Understanding Essay, Research Paper
Understanding
In a world of many different opinions, understanding one another is difficult, but possible. Maybe not always a full understanding, but at least a partial understanding. In order to reach this understanding people must first have a tolerance for one another. Second they must experience what the other person is going through. Last , they must have the willingness to see another persons point of view. In Alfred Lubrano’s essay,”Bricklayer’s Boy,” an example of someone coming to an understanding of someone else is shown between Alfred and his father.

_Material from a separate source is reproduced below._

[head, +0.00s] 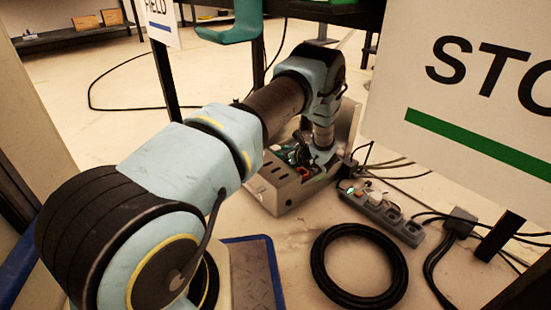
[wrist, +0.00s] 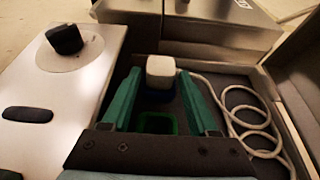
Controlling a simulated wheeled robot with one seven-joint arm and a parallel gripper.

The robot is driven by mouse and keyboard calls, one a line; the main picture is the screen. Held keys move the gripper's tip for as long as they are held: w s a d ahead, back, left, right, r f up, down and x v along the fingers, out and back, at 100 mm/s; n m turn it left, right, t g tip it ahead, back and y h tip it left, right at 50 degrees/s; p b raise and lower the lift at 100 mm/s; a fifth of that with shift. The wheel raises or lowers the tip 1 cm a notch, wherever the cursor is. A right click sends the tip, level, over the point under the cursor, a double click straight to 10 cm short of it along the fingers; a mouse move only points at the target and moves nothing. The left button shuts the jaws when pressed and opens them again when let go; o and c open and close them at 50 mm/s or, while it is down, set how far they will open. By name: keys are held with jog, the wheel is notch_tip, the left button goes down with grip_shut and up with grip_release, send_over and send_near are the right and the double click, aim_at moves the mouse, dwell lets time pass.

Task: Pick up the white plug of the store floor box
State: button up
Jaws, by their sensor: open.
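The white plug (wrist: 160,66) sits in the open floor box (wrist: 215,58), a small pale block above a dark blue part. A white cord (wrist: 252,112) lies in loops to its right inside the box. My gripper (wrist: 159,84) is open, with its green fingers to either side and the plug between and just beyond their tips. I cannot tell whether either finger touches it. In the head view the floor box (head: 275,198) stands on the floor with my gripper (head: 303,157) reaching down into it. The plug cannot be made out there.
A black knob (wrist: 65,39) stands on the pale panel left of the fingers. In the head view, a power strip (head: 384,212) and a black coil (head: 322,272) lie near the box.

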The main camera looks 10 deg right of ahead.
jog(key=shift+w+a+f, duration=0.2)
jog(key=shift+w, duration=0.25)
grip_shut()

Tolerance of one another is needed for there to be understanding One must acknowledge that others might think differently about your opinions. You don’t have to agree with them, but you can’t force your opinions on others as right. In Lubrano’s essay, the father was a blue collar worker who had worked as a bricklayer for thirty years. He promised himself that he would never let his son pile bricks and blocks into walls for a living (Lubrano 465). When Lubrano completed college and took a job writing for a daily newspaper which paid a little more than bricklaying . His father was outraged that his son didn’t cash in on his “multi-brick” education. But soon his father calms down and shows a little bit of toleration for his son’s decision. He states “This is what he wants,” my father told my mother the day I left for Columbus in my grandfather’s eleven-year-old gray Cadillac. “What are you gonna do?” (466). His father still does not agree with his son’s decision, but accepts that his son is doing what he thinks is right. Lubrano goes on to say, “Eventually, I moved on to a job in Cleveland, on a paper my dad has heard of. I think he looks on it as a sign of progress, because he hasn’t mentioned advertising for a while” (467).This shows us that the father has become more receptive to the fact that his son is a writer ma
Experiencing what others have to go through helps you to understand them. With experiences you are able to often see things in a new light. It becomes easier for you to agree with or at least to tolerate another persons point of view. Lubrano’s father at one time experienced what his son went through. Lubrano states, “My father isn’t crazy about his life. He wanted to be a singer and actor when he was young, but that was frivolous doodling to his Italian family, who expected money to be coming in, stroking the stove that kept hearth fires ablaze. Dreams simply were not energy-efficient. My dad learned a trade, as he was supposed to, and settled into a life of pre-scripted routine” (468). Lubrano’s father knew what it felt like to have a dream and not be able to pursue it because his family didn’t let him. This past experience helped him to tolerate his son’s decision and eventually agree with it.
Lubrano’s father also had to have a willingness to see his son’s point of view. Without this he would never have never been able to see past the
amount of money that his son was making for a living, toward the fact that his son was actually getting paid to do something that he likes doing. This is shown in the last paragraph: “Just then my father turned to me, solemn and intense. His knees were aching and his back muscles were throbbing in clockable intervals that registered in his eyes. It was the end of a week of lifting fifty-pound blocks. “I envy you,” he said quietly. “For a man to do something he likes and get paid for it that’s fantastic” (469). He realizes that his son is living his dream, and he envies him for that.
Once Lubrano’s father decided that he would tolerate his son’s opinion, remembered past experiences, and had a willingness to try to understand his son’s decision he was able to make a change to understanding his son and eventually agree with him.